● Work to do
Only lines holding the string "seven" are wanted; copy each one from the material.

[start Records provided]

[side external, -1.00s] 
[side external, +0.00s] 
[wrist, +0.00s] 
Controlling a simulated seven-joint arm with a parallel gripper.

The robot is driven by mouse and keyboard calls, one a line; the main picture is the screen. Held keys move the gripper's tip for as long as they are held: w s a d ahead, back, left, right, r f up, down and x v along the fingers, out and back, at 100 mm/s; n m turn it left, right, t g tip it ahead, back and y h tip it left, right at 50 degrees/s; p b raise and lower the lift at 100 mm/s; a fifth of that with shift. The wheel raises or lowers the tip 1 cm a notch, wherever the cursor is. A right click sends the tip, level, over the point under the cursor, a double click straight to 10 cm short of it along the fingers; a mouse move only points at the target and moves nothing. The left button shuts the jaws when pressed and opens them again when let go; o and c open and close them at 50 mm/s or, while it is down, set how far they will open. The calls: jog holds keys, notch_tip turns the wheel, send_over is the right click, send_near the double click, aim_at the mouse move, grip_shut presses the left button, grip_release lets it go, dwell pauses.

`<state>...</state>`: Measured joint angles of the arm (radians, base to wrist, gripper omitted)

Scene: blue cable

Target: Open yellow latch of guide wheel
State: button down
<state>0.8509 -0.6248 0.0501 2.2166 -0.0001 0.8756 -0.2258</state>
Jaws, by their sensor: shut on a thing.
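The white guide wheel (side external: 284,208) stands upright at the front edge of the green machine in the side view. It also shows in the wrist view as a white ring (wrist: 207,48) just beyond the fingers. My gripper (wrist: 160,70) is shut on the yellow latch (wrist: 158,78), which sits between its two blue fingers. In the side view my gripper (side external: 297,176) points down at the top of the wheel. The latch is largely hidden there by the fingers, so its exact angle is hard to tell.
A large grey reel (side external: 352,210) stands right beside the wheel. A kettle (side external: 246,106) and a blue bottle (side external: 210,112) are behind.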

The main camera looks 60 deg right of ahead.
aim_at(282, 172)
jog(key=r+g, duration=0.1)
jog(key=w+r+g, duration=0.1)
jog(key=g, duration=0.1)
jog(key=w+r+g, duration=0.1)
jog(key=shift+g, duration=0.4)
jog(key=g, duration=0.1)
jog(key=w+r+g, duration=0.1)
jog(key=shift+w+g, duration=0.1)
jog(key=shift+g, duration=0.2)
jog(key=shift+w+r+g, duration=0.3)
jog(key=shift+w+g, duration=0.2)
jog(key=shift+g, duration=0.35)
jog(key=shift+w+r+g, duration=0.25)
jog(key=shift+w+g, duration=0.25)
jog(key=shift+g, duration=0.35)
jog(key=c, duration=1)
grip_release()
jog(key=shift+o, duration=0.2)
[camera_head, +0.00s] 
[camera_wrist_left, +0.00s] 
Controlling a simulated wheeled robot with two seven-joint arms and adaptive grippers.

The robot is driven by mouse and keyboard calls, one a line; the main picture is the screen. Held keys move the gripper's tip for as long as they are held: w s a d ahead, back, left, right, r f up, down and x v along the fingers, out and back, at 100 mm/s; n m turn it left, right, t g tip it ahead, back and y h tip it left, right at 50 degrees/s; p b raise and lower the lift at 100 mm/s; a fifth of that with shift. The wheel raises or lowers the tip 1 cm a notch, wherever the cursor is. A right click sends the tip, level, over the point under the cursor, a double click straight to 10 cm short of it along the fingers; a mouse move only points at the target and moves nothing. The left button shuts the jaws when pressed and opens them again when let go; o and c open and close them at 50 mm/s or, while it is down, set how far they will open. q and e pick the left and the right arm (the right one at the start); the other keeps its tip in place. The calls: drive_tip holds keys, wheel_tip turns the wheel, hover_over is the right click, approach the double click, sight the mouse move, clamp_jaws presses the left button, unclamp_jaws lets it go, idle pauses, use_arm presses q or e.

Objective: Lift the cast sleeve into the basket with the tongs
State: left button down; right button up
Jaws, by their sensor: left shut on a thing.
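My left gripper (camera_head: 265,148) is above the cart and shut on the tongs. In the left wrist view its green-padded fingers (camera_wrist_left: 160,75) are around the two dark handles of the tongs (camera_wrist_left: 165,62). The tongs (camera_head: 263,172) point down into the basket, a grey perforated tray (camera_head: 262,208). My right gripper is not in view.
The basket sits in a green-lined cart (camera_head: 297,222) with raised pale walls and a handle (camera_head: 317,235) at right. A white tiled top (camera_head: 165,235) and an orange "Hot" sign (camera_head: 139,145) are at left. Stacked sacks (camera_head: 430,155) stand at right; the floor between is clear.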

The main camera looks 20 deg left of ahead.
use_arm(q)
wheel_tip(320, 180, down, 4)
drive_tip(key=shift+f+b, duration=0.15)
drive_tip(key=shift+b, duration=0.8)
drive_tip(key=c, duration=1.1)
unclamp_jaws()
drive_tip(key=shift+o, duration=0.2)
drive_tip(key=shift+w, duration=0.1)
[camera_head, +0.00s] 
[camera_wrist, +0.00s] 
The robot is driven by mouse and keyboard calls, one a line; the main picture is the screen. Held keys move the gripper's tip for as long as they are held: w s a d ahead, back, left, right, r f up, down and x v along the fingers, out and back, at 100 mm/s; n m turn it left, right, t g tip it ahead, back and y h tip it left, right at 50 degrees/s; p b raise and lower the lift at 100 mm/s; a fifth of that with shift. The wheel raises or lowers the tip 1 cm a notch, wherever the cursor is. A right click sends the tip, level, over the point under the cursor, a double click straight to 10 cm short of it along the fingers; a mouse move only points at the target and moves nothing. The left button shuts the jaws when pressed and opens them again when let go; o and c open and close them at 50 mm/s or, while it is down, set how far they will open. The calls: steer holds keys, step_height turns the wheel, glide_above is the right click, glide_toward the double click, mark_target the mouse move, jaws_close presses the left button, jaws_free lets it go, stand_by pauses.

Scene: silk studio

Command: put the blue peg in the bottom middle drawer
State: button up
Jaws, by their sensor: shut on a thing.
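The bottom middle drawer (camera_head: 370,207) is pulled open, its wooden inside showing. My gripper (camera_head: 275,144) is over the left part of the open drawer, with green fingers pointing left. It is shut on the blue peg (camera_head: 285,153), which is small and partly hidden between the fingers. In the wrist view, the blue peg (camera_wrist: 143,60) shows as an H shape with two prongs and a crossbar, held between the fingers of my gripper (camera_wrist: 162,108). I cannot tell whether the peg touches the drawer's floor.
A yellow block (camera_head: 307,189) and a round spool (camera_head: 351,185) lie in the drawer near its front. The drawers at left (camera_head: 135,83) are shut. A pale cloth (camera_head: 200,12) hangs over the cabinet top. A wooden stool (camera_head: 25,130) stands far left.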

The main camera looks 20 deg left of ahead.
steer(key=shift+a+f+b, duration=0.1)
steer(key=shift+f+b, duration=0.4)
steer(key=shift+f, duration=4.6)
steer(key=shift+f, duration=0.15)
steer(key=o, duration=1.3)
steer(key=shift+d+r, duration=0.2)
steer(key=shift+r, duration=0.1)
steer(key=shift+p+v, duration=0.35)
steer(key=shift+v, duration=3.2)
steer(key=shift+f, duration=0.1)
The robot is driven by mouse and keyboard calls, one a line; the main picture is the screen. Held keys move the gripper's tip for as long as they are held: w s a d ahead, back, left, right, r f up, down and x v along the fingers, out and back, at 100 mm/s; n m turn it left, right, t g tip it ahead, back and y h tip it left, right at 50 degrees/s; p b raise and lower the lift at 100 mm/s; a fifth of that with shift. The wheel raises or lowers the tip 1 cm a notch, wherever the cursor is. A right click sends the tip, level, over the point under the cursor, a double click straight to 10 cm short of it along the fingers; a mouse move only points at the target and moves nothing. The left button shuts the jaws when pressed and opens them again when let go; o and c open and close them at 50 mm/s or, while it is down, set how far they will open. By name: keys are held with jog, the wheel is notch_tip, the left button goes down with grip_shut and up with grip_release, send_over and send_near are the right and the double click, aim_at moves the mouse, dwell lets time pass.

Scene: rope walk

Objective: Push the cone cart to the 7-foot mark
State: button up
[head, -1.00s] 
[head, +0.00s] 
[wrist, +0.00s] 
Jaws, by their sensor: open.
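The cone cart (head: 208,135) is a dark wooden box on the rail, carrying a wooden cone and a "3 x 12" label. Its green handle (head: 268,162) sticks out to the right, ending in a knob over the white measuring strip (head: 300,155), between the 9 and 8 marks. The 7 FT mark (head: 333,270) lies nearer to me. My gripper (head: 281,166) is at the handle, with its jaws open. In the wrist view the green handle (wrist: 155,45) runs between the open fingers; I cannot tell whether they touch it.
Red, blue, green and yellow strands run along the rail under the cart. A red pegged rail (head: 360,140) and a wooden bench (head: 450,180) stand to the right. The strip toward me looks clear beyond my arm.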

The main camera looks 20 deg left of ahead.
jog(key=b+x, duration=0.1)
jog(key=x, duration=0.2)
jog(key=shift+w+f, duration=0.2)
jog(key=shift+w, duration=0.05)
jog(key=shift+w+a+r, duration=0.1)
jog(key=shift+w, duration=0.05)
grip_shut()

[end Records provided]

● Solved exercise
Controlling a simulated seven-joint arm with a parallel gripper.
Controlling a simulated wheeled robot with two seven-joint arms and adaptive grippers.

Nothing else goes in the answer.